Finite Unions of Equinumerous Sets

Question

Is the following statement provable in ZF?

Assume that $A_1$ and $A_2$ are two infinite sets. If $A_1$ is equinumerous with $B_1$ and $A_2$ is equinumerous with $B_2$, then $A_1 \cup A_2$ is equinumerous with $B_1 \cup B_2$.

Answer 1

Assuming that the union is disjoint, this is easy, since the union of the bijections is itself a bijection.

If not, then this is easy to see that if we assume that $|A_1\cup A_2|=|B_1\cup B_2|$, for any two pairs as in your assumption, then taking $A_1=A_2$ and $B_1=A_1\times\{0\}$ and $B_2=A_1\times\{1\}$, we get that $|A_1|=|A_1\times 2|=|A_1|+|A_1|$.

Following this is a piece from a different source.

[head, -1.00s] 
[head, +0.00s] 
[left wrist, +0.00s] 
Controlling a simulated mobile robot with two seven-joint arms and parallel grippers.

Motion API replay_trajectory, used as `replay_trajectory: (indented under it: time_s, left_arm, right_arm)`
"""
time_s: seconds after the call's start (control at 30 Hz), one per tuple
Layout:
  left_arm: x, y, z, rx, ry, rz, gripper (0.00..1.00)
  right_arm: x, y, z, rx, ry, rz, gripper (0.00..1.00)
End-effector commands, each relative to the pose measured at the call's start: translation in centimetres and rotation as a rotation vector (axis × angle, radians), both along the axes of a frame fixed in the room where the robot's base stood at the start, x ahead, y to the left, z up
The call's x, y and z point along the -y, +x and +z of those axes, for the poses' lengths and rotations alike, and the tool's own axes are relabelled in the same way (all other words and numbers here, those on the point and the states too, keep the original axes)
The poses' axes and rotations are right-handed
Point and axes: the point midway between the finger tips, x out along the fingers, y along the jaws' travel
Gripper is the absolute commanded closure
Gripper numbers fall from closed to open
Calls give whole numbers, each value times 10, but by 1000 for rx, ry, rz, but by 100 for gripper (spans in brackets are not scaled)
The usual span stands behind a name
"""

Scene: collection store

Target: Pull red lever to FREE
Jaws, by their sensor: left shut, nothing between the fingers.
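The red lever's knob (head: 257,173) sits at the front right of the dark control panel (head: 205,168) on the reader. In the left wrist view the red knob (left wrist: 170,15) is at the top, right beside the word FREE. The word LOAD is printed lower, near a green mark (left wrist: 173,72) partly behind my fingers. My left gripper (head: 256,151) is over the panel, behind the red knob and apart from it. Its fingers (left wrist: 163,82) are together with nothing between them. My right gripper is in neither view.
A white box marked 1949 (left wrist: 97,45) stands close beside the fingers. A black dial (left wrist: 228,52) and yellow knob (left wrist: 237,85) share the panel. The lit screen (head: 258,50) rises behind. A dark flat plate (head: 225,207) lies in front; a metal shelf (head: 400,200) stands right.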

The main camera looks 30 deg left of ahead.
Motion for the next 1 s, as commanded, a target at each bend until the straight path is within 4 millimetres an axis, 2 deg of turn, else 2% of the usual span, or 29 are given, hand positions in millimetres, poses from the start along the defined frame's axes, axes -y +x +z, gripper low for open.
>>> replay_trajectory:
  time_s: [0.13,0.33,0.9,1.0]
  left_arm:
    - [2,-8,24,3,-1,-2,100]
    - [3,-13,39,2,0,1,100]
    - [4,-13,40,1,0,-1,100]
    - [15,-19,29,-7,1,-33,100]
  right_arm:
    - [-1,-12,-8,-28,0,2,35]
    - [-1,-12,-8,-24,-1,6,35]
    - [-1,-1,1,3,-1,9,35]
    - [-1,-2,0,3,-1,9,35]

This does not follow from $\sf ZF$, for example, if there are infinite Dedekind-finite sets that is easy, and even if we assume $\sf DC$ or its uncountable versions, there can still be counterexamples to this principle, e.g. sets which are $\aleph_1$-amorphous may exist even if we assume $\sf DC$.

On the other hand, assuming $|A|=|A\times 2|$ for any infinite set $A$, we get that $|A_1\cup A_2|=|A_1\times\{0\}\cup A_2\times\{1\}|$, since we have:

$$|A_1\cup A_2|=|(A_1\cup A_2)\times 2|\geq|A_1\times\{0\}\cup A_2\times\{1\}|\geq|A_1\cup A_2|.$$

Which means that every union can be replaced by a disjoint union, and therefore the equality ensues. Finally, Sageev proved that $|A|=|A\times 2|$ for all infinite $A$ does not imply the axiom of choice, indeed, not even the axiom of countable choice.